Setsuro Wakamatsu aborde cette histoire dans une sorte de huis-clos au sein de la centrale de Fukushima-Daiichi. Si de nombreuses scènes racontent l’extérieur, la majorité de l’action se passe à l’intérieur d’une centrale en perdition, qui n’est pratiquement plus alimentée en électricité, et où les réparations s’organisent sans trop que les ouvriers sachent si cela aurait réellement un impact positif. Mais ce qui importe le cinéaste, ce n’est pas vraiment la centrale elle-même, plutôt ses employés. Sa particularité est qu’il filme l’action sans fioritures, avec une pudeur et une justesse qui rappelle la série Chernobyl (disponible sur OCS) récemment, dont le sujet était similaire. Tant pour sa manière de filmer les hommes (et non pas la catastrophe, évitant un côté sensationnaliste qui serait malvenu) mais aussi pour ses tons de couleurs. De plus, il fait le choix de raconter son film dans un format proche du documentaire avec une prise de recul importante sur ses personnages, qui apparaissent plus comme des inconnus que des héros d’un film, ainsi qu’en utilisant quelques artifices propre au genre entre la reprise régulière de la chronologie des événements et les différents points de vue sur la catastrophe (employés, habitants, militaires et politiques).
Il y raconte les sacrifices des ingénieurs et ouvriers les plus âgés, qui veulent protéger les plus jeunes, mais surtout le film fait un parallèle intéressant entre la colère froide qui s’enclenche peu à peu dans la population, à l’extérieur, en opposition à l’urgence de la situation des premières minutes dans la centrale. Comme si des milliers de choses se passaient au sein de la centrale pendant qu’à l’extérieur, on continue de dire que tout va bien se passer. C’est évidemment un choix tout à fait compréhensible, la catastrophe ayant donné lieu à de nombreuses accusations contre les responsables de la centrale et les politiques qui auraient minimisé publiquement les effets du tsunami sur les réacteurs (d’ailleurs, l’évacuation des habitants n’a lieu que 27 heures après le séisme). Et cela fonctionne, le film n’en devient que plus poignant en prenant la mesure de l’horreur sans en rajouter des tonnes : on sent les causes du traumatisme d’aujourd’hui se mettre en place tout doucement, sans le moindre sensationnalisme, et toujours avec une pudeur qui donne beaucoup de force à l’acte des cinquante de Fukushima.

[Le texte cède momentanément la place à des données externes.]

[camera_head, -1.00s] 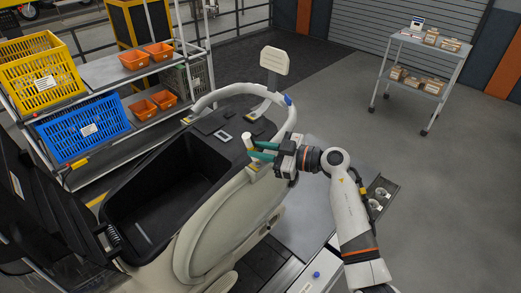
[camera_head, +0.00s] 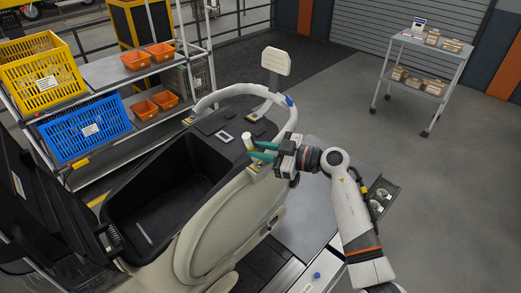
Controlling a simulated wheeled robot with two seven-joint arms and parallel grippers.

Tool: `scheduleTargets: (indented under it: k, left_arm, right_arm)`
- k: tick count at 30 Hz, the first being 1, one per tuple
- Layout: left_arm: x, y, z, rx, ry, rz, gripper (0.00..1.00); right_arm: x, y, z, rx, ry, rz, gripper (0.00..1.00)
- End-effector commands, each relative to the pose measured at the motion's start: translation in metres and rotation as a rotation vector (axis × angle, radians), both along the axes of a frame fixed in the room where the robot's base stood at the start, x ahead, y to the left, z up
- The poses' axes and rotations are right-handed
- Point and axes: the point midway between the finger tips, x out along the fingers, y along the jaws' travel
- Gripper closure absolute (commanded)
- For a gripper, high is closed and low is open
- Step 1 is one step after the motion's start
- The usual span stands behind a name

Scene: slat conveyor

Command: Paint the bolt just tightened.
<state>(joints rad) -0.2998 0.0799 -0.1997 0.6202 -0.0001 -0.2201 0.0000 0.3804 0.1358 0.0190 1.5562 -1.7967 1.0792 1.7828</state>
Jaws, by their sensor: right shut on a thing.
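My right gripper (camera_head: 262,152) reaches in from the right, level with the top edge of the cream and black vehicle body (camera_head: 205,232). Its green fingers are shut on a small pale upright cylinder, seemingly a paint marker (camera_head: 247,141), held over the body's black rear edge. The bolt itself is too small or hidden to make out; the marker's tip is not clear. A cream handrail (camera_head: 222,93) curves up just behind the marker. My left gripper is not in view.
The black open bin (camera_head: 160,205) of the body lies left of the gripper. A rack with a yellow crate (camera_head: 40,85), a blue crate (camera_head: 85,130) and orange bins stands at the left. A grey cart (camera_head: 425,62) with boxes stands far right. Floor between is clear.

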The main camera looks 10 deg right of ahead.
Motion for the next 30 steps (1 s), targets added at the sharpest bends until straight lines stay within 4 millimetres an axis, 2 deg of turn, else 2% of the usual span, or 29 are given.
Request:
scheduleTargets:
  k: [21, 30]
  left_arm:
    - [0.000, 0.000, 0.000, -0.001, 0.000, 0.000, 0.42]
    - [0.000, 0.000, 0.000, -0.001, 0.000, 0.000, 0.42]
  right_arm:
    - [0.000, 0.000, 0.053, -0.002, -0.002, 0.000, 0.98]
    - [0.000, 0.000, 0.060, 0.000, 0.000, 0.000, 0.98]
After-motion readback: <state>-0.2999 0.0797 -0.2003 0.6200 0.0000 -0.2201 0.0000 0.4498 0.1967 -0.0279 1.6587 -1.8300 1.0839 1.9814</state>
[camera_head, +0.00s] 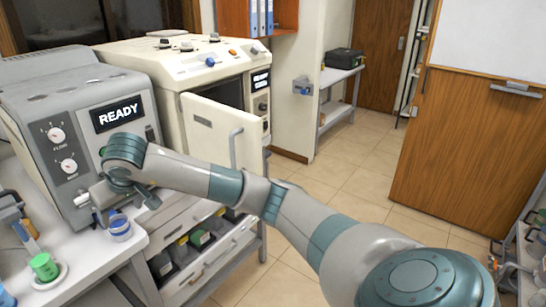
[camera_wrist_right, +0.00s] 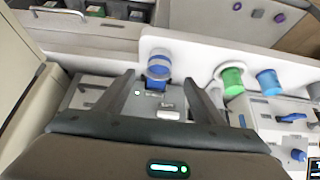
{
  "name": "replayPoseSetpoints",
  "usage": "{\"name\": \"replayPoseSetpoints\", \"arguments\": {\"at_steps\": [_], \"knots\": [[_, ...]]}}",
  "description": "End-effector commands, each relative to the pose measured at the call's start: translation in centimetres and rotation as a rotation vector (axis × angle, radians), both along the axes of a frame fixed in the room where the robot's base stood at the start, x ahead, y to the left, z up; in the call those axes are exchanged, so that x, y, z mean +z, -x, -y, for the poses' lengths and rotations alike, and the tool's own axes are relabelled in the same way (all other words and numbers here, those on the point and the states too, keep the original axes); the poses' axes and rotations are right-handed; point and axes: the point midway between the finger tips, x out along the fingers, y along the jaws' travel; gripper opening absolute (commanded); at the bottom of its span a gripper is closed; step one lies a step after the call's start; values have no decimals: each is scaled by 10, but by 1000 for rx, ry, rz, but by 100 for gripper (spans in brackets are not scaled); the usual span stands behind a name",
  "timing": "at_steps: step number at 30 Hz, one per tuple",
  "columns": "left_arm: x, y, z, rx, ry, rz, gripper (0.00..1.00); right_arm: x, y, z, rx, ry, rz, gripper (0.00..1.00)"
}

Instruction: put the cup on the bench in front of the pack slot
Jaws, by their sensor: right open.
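A white cup with blue bands (camera_head: 120,228) stands upright on the bench, in front of the grey machine with the READY display (camera_head: 118,113). It also shows in the right wrist view (camera_wrist_right: 158,66), just beyond the fingertips and roughly centred between them. My right gripper (camera_head: 120,200) is open by the machine's lower front, close above the cup in the head view. In the right wrist view the gripper's fingers (camera_wrist_right: 159,79) are spread with nothing clearly held; contact with the cup cannot be told. I cannot pick out the pack slot for certain. My left gripper is not in view.
A green cup (camera_head: 43,267) stands on a white round base to the left; another blue cup (camera_wrist_right: 268,82) is beyond it in the wrist view. A cream machine with an open door (camera_head: 212,130) stands right of the READY machine. An open drawer (camera_head: 205,262) lies below the bench.

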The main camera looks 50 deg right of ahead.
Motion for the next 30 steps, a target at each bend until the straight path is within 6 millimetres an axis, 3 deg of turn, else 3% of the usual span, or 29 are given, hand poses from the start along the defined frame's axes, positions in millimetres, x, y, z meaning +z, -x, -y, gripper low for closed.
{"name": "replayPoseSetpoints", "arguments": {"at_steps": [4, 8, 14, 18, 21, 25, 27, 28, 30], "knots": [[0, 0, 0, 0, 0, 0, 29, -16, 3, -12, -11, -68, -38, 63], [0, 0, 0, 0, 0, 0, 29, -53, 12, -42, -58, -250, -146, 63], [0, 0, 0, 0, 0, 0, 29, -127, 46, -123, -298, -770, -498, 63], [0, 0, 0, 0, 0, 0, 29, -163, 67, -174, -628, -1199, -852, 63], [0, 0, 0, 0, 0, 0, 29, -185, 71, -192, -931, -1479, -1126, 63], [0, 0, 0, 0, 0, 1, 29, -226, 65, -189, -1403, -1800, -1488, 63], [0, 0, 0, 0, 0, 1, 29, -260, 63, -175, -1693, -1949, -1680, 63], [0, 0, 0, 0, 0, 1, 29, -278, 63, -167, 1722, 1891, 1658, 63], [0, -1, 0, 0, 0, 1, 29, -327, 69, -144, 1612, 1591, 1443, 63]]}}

Mais paradoxalement, la froideur du film peut parfois lui porter préjudice, notamment lorsqu’il s’essaie à l’émotion au sein des proches des ouvriers, des séquences qui fonctionnent moins que le récit au sein de la centrale. On doit avouer aussi que ces séquences ont largement souffert du format dans lequel nous avons pu voir le film, puisqu’il s’agissait d’une version doublée en Français particulièrement peu qualitative, à tel point que l’on vous déconseille absolument de passer à côté de la version originale. Les doubleurs Français surjouent misérablement les situations jusqu’à parfois en devenir comique, là où les acteurs du film font pourtant un travail tout à fait correct. Parmi eux on y trouve un Ken Watanabe habité par son rôle de supérieur des ouvriers de la centrale, tandis que ces derniers traduisent merveilleusement les doutes et les peurs qui s’installent vite parmi eux.
L’exercice était compliqué mais Fukushima 50 s’en sort plutôt bien. Si ses scènes qui tentent parfois de forcer l’émotion ne fonctionnent pas toujours, le film tape en général plutôt juste quand il aborde son huis-clos dans une centrale en perdition, ainsi que pendant les joutes politiques qui s’organisent au moment où chacun tente de se défausser de toute responsabilité. C’est un bel hommage aux cinquante de Fukushima, imparfait, mais qui permet d’offrir un regard différent sur une catastrophe qui a encore un impact dans la vie de nombreux Japonais.